L’élévation du niveau de la mer sera l’un des principaux impacts engendrés par le changement climatique au XXIe siècle pour les zones côtières. Il y a encore beaucoup d’incertitudes sur la façon dont la fonte de la calotte glaciaire pourrait être affectée au cours du prochain siècle, mais certains des scénarios présentés sont vraiment alarmants. Les derniers modèles prévoient une augmentation de 1m en 2100 (scénario sans réduction de GES), ce qui entraînerait la perte de 90 % des zones humides côtières du monde.

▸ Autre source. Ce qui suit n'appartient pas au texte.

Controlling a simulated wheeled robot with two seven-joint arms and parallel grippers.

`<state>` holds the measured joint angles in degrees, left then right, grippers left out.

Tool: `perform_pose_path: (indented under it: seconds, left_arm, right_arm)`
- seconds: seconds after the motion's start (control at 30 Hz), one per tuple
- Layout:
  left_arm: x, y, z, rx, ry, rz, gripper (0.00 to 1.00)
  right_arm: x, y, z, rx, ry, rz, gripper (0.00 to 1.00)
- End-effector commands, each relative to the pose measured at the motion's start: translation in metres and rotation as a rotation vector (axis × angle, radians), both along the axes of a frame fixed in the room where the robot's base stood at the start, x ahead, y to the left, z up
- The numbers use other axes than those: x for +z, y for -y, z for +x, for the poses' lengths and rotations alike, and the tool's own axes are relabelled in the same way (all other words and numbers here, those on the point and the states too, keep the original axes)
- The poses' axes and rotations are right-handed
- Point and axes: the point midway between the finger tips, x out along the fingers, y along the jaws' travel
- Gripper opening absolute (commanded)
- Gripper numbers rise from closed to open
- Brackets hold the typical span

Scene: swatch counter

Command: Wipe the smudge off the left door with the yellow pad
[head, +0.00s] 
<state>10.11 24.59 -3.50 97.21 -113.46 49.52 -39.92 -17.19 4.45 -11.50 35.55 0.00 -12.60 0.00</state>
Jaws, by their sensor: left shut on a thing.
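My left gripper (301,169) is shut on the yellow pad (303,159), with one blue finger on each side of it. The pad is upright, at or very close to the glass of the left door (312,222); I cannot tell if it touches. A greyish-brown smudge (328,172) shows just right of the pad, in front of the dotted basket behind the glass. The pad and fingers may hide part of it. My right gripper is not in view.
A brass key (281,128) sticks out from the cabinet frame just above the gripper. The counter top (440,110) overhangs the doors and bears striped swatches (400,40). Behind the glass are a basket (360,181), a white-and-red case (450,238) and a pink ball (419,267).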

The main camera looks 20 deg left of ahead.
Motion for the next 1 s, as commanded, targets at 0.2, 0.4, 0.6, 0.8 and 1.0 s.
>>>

Avec des températures qui augmentent 20 % plus vite que la moyenne mondiale, le bassin méditerranéen est l’un des points chauds de cette crise mondiale. Selon les images satellites des 35 dernières années, la mer Méditerranée se réchauffe presque trois fois plus vite que la plupart des autres zones océaniques. Les pires projections indiquent que le niveau des mers pourrait augmenter de 1,35m à 1,92m à long terme. De plus, comme l’a présenté le WGII du GIEC, les dommages causés par les inondations côtières devraient être multipliés par 10 au moins d’ici la fin du XXIe siècle.

Selon cette analyse, la plupart des zones humides côtières de la Méditerranée disparaîtront vers la fin du XXIe siècle, avec des conséquences dramatiques pour les communautés côtières et les économies locales. Des millions de personnes, soit plus d’un tiers de la population méditerranéenne, seront confrontées à des risques accrus de sécheresse, de pénurie d’eau et d’inondations côtières.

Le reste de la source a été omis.